See, I now realize that while I watched my mother graciously care for us, like a duck floating on the water, her feet were rapidly moving to keep her afloat. What I didn’t see were her personal struggles, her heartaches, her worry, and her frustrations.
She kept her issues undercover so that what we experienced was the goodness she had to give. Through her daily life, she wrote the narrative of a woman who could love hard and push it to the limit and get up and do it again.
Being a Super Mom is an amazing and noble quest, a painstaking sacrifice and determination to live your best every day for your family and to put forth the effort with grace and femininity. It’s praiseworthy to reach for the ideals of being a smart, stylish and sexy mom.

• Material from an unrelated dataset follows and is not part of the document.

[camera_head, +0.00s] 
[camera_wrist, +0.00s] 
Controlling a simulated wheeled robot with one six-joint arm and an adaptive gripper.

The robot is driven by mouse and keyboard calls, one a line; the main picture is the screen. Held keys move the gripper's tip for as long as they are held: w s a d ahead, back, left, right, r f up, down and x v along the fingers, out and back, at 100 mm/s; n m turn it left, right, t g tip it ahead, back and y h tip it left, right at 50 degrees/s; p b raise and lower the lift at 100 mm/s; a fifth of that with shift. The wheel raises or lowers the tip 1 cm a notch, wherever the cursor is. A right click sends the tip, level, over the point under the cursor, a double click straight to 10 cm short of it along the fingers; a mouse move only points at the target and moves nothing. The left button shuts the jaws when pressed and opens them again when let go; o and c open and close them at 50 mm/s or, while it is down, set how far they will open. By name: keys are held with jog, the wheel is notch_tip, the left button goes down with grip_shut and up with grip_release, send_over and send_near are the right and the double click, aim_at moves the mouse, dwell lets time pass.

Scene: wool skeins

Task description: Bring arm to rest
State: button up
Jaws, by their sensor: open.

Even so with everything that my mother was and still is to me, I’ve got to keep it real for myself and for my children so they don’t get swept up in the myth that moms are infallible, without fault, perfect.
The outdated definition says Super Moms are Teflon, rock hard and can juggle the world in her hands without breaking a sweat. That everything is easy, nothing is ever wrong and she’s never tired. That she can work a full-time job, run a marathon, have a fulfilling relationship and still look like she’s 21. That any disappointment she has can easily be addressed with prayer and a cup of tea.
It just ain’t so.
Yes, we are strong and can manage a lot at one time BUT I am a woman who gets an attitude, has bad days, feels overwhelmed, needs more sleep and could use some additional time off to pursue my dreams. I make mistakes, I don’t always manage money well or take good care of my hair.
There you have it. My mother is a Super Mom but I know now that what makes her so super is that she is a real woman and so am I.